**Data section:**
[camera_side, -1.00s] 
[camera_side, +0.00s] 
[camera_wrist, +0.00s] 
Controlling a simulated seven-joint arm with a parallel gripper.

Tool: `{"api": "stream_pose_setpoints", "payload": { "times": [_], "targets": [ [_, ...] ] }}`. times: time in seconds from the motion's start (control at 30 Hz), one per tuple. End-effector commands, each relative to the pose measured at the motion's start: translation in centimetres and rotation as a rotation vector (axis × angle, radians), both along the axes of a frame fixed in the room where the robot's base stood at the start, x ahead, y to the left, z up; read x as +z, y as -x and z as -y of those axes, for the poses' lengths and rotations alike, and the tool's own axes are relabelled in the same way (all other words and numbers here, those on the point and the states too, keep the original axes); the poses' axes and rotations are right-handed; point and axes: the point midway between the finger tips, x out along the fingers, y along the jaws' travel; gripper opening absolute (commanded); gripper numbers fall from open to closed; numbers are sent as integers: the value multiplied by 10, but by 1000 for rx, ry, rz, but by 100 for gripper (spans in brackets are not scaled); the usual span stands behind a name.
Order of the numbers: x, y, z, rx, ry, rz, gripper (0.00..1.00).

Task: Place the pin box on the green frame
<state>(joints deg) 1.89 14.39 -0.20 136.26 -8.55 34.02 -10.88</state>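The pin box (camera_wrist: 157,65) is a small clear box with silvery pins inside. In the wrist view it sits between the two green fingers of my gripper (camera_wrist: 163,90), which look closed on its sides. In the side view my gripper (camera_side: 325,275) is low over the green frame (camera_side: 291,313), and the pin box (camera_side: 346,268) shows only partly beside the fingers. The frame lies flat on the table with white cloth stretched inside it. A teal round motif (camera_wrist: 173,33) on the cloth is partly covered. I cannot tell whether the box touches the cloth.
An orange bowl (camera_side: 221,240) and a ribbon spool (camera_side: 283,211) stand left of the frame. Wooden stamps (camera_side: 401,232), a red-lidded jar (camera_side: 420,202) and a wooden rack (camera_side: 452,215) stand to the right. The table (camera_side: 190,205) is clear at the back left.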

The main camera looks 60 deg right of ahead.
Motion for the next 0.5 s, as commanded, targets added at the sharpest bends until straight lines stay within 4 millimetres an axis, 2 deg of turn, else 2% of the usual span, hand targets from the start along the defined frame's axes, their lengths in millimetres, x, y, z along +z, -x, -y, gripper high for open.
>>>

**Directions:** Show all lines above holding "axes".

**Output below:**
Tool: `{"api": "stream_pose_setpoints", "payload": { "times": [_], "targets": [ [_, ...] ] }}`. times: time in seconds from the motion's start (control at 30 Hz), one per tuple. End-effector commands, each relative to the pose measured at the motion's start: translation in centimetres and rotation as a rotation vector (axis × angle, radians), both along the axes of a frame fixed in the room where the robot's base stood at the start, x ahead, y to the left, z up; read x as +z, y as -x and z as -y of those axes, for the poses' lengths and rotations alike, and the tool's own axes are relabelled in the same way (all other words and numbers here, those on the point and the states too, keep the original axes); the poses' axes and rotations are right-handed; point and axes: the point midway between the finger tips, x out along the fingers, y along the jaws' travel; gripper opening absolute (commanded); gripper numbers fall from open to closed; numbers are sent as integers: the value multiplied by 10, but by 1000 for rx, ry, rz, but by 100 for gripper (spans in brackets are not scaled); the usual span stands behind a name.
Motion for the next 0.5 s, as commanded, targets added at the sharpest bends until straight lines stay within 4 millimetres an axis, 2 deg of turn, else 2% of the usual span, hand targets from the start along the defined frame's axes, their lengths in millimetres, x, y, z along +z, -x, -y, gripper high for open.

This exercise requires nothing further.